На хуннских памятниках также встречались останки овец (Ovis aries)[245]. Овцы не требовали особенного ухода, достаточно быстро воспроизводились, легче, чем другие породы, переносили бескормицу. В отличие от других видов скота они более неприхотливы к пастбищным условиям. Из более чем 600 видов растений, произрастающих в аридных зонах Северного полушария, овцы поедают до 570, тогда как лошади — около 80, а крупный рогатый скот — лишь 55 разновидностей трав[246].

Овцы способны пастись на подножном корме круглый год, пить грязную воду с повышенной минерализацией, а зимой обходиться без воды, поедая снег, легче переносят перекочевки, чем крупный рогатый скот, меньше теряют веса и способны к быстрой нажировке. Овцы являлись для кочевников источником основной молочной и мясной пищи. Баранина считалась по своим вкусовым и питательным качествам лучшим мясом. Из овечьей кожи изготавливался основной ассортимент одежды, а из шерсти катался незаменимый для номадов войлок[247].

Овцы ягнились обычно в апреле или в мае (беременность 5 месяцев). Чтобы это не происходило ранее, скотоводы применяли методы контроля за случкой животных (использование специальных передников, мешочков, щитов из бересты и пр.). Плодовитость овец составляла примерно 105 ягнят на 100 маток. Чтобы приплод был обеспечен достаточным количеством молока и свежей травы, случка овец производилась в январе-феврале[248].

После зимних голодовок овцы гораздо быстрее восстанавливали свой вес и за лето прибавляли почти 40 % массы[249]. Средняя масса монгольских и аборигенных бурятских баранов равнялась 55–65, а овец 40–50 кг[250]. Чистый выход мяса с одной головы равнялся 25–30 кг[251]. Кроме мяса, овцы являлись источником шерсти. Овец стригли, как правило, один раз в год, в конце весны — начале лета. Буряты настригали с одной овцы 2,5 фунта шерсти[252].

Хунну также разводили коз (Сага hircus). Их кости встречаются в могильниках Забайкалья. В Ильмовой пади, например, их около 40 % — самая представительная коллекция из всех видов жертвенных животных[253]. Однако, скорее всего, по аналогии с другими кочевниками Центральной Азии можно предположить, что коз у бурят (как и у других номадов Центральной Азии и Сибири) было в целом немного (5–10 % от общего поголовья стада). Их разведение считалось менее престижным, чем содержание в стаде овец. На этот счет у бурят существовала даже специальная пословица: «Ядапан хун ямаа бариха» («коз держит неимущий»)[254].

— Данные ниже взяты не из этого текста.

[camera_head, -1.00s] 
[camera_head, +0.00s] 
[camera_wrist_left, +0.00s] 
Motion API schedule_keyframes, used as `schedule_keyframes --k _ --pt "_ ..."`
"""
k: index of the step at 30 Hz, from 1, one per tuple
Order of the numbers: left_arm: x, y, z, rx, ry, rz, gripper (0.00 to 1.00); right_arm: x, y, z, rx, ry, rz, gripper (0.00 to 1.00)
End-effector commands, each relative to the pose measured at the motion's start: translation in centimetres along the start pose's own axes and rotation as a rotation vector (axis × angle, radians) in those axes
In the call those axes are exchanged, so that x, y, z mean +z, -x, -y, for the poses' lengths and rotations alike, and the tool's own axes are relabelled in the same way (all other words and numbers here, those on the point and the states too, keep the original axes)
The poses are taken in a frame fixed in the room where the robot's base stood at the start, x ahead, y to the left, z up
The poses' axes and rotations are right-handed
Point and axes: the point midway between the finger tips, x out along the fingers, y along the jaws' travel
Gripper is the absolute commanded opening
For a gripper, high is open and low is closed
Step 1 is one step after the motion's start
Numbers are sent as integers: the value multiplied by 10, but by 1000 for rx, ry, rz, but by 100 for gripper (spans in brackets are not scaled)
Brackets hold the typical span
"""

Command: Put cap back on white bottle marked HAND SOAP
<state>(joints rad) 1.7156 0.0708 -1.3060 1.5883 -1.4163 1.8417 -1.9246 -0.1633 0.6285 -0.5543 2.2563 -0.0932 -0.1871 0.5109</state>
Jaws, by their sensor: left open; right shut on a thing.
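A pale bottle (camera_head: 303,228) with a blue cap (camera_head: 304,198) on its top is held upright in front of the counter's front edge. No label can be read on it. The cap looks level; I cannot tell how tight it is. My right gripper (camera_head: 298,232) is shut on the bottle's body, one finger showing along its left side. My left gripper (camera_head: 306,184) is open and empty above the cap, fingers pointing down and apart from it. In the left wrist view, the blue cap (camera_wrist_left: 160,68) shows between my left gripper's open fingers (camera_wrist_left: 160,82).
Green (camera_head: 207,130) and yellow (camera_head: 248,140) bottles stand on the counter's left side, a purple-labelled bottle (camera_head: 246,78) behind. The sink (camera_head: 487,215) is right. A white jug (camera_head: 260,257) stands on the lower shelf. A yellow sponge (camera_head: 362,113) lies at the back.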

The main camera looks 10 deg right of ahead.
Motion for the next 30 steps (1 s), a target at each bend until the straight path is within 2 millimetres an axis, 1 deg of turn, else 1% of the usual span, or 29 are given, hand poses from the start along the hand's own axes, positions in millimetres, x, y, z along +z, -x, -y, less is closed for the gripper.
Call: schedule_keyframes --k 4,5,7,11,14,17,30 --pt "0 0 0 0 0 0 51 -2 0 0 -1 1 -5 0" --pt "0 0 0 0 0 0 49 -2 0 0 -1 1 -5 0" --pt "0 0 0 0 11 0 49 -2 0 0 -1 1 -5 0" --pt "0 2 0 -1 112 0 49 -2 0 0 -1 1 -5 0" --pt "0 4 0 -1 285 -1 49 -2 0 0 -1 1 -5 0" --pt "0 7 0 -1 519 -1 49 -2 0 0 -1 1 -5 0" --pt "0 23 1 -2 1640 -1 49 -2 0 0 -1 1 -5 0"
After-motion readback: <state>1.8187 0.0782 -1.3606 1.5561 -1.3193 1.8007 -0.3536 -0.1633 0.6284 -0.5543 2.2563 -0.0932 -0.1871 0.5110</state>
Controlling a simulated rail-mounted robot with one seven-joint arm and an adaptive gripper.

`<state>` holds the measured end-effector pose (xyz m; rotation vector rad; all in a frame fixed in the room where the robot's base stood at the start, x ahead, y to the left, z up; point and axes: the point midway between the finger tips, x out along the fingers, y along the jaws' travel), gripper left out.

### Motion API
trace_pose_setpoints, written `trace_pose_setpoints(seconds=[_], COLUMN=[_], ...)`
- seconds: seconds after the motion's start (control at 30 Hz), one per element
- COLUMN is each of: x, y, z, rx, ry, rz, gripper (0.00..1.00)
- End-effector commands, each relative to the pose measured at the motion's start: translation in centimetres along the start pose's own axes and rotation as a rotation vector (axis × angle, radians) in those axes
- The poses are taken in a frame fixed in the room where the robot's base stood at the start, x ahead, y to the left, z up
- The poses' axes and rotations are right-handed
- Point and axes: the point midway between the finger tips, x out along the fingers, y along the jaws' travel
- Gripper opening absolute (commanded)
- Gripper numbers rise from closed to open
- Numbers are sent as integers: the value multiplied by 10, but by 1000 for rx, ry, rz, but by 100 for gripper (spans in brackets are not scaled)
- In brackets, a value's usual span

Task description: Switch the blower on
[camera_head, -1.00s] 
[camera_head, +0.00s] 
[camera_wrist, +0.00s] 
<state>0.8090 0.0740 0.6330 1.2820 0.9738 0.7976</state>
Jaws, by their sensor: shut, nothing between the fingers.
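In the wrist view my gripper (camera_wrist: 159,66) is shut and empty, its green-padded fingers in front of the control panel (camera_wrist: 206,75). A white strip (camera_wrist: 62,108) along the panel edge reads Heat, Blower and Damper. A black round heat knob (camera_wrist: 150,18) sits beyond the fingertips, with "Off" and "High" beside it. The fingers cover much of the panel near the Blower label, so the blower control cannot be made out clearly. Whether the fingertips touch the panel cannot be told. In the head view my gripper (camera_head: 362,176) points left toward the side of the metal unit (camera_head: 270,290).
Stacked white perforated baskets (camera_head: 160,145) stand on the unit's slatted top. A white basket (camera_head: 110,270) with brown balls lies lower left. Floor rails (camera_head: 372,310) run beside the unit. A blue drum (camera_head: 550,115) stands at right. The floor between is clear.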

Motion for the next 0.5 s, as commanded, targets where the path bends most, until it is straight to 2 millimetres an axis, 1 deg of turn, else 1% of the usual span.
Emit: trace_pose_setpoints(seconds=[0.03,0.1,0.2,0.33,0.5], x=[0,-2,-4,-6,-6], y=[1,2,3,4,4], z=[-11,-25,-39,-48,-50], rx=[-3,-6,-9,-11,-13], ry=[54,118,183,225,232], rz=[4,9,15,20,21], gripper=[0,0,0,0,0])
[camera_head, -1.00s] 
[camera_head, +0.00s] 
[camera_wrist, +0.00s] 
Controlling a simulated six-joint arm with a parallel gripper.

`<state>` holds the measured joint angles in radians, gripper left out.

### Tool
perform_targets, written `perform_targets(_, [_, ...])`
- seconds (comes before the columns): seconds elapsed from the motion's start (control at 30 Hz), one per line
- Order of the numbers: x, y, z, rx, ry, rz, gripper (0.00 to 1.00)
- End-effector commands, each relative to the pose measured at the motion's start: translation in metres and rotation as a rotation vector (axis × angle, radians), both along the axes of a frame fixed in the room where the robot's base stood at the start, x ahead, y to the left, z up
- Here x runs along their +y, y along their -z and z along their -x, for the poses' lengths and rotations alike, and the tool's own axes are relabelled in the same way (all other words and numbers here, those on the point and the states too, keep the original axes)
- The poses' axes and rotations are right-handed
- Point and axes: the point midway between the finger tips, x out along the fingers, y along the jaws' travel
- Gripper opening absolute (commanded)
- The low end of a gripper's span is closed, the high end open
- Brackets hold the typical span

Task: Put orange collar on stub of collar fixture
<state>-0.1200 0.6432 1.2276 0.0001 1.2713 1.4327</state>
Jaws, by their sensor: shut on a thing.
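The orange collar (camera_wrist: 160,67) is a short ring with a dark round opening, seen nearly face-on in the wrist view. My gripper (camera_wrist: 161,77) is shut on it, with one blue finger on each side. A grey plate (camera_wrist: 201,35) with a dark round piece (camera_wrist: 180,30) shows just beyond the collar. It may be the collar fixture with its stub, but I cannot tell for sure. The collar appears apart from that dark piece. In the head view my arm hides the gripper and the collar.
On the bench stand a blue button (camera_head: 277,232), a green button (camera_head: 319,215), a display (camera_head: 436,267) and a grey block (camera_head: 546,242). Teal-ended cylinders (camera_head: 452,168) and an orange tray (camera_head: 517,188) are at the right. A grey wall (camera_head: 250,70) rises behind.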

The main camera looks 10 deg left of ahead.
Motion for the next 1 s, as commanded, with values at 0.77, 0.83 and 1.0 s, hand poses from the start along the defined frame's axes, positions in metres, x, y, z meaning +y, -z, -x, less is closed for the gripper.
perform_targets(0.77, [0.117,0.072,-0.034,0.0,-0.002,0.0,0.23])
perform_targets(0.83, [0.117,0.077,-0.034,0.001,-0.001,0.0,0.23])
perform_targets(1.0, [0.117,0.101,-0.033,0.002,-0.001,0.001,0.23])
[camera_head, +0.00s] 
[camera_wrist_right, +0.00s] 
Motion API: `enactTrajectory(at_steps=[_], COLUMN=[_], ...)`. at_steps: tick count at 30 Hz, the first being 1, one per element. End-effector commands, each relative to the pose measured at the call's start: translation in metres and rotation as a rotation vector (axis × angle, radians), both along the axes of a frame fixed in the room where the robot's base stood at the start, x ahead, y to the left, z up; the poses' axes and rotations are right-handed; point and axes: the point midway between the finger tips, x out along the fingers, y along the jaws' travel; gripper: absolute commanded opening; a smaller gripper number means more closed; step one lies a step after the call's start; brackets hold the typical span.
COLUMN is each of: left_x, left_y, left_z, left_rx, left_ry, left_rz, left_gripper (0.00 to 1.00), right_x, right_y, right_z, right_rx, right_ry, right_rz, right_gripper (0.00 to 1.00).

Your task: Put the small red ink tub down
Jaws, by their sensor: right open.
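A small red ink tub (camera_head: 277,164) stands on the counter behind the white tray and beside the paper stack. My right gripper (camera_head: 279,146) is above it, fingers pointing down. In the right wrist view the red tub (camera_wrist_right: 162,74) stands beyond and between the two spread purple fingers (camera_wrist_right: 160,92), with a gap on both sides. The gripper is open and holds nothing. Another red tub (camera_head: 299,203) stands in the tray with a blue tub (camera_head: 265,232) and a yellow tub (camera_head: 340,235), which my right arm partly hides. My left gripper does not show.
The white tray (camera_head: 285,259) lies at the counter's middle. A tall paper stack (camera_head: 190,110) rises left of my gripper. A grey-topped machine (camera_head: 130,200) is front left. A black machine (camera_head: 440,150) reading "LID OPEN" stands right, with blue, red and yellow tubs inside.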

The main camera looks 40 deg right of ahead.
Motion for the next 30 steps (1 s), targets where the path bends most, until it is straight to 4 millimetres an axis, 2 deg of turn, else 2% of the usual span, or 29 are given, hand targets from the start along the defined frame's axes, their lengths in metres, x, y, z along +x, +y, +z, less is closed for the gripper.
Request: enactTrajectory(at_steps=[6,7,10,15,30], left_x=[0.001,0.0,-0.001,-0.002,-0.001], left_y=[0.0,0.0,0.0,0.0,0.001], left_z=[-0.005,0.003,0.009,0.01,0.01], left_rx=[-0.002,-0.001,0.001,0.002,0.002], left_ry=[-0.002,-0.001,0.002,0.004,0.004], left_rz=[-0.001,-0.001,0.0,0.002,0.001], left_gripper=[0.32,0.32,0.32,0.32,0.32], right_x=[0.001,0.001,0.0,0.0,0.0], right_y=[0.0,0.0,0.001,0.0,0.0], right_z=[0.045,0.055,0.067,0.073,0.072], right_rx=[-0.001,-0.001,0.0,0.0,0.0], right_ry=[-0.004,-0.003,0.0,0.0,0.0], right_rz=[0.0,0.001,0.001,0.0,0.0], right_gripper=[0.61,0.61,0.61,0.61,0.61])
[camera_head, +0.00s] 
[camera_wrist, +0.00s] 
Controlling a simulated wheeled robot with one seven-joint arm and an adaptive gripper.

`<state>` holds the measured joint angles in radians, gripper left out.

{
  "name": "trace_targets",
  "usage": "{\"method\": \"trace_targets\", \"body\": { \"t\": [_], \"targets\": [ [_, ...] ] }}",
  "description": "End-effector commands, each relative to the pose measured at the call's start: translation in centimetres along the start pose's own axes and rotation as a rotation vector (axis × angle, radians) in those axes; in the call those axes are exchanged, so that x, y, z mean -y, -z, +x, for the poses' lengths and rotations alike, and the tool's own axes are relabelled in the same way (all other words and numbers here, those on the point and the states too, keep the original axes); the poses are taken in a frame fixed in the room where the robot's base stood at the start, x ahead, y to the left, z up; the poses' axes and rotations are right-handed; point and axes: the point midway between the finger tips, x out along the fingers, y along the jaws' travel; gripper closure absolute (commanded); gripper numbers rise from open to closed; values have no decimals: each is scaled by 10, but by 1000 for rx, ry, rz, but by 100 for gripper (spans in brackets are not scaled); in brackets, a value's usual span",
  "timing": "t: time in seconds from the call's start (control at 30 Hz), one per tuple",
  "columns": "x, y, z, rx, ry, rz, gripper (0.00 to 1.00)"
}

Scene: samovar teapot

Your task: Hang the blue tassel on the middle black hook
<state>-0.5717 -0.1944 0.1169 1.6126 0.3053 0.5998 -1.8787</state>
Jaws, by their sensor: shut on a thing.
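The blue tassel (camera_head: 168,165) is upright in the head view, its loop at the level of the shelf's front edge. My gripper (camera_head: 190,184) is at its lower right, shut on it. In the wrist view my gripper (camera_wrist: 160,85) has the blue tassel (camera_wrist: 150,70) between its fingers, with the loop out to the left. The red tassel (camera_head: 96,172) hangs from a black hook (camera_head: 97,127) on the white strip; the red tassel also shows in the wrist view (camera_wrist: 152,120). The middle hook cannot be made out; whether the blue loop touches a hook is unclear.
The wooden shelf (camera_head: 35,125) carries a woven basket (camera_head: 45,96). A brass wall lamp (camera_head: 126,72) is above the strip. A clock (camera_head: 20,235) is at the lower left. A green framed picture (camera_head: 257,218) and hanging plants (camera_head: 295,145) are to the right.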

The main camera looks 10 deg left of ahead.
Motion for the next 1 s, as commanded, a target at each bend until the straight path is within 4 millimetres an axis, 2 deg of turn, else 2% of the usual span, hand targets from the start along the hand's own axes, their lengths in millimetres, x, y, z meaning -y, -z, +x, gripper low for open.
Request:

Кости верблюда (Camelus bactrianus) встречаются на хуннских памятниках в Забайкалье достаточно редко. Они были обнаружены, в частности, на Иволгинском городище[255]. Находки костей верблюда известны и в Ноин-Уле в Монголии[256], а также подтверждены древнекитайскими письменными источниками[257]. Среди главных достоинств верблюда следует отметить его способность длительное время (до 10 суток) обходиться без воды и пищи, а также умение пить воду с высокой степенью минерализации и поедать виды растительности, непригодные для скармливания другим видам домашних животных. Не менее важными достоинствами верблюда являлись его мощная сила, высокая скорость передвижения (что обусловило его стратегическое значение для североафриканских номадов), большая масса (до 200 кг чистого мяса и около 100 кг сала), длительный лактационный период (до 16 месяцев) и пр. В частности, в прошлом веке у бурят верблюдов содержали главным образом в богатых хозяйствах. Они использовались для перевозки грузов. Под вьюком верблюд способен перевезти до 300 кг, а в санях — до 500 кг со скоростью 7–8 км/ч. Правда, по сравнению с лошадью или волом верблюд более придирчив к дороге (он неустойчив на гололедице или в грязи). Через три часа дороги ему нужно давать время отдохнуть. Для верблюдов также характерно отсутствие рефлекса тебеневки, необходимость больших площадей выпаса, плохое перенесение холодов и сырости, замедленный цикл воспроизводства (половая зрелость 3–4 года, низкая фертильность самок — примерно раз в 2–3 года, длительный период беременности (более года), низкая рождаемость — 35–45 верблюжат на 100 маток. В Забайкалье мясо и молоко верблюдов в пищу не использовались[258].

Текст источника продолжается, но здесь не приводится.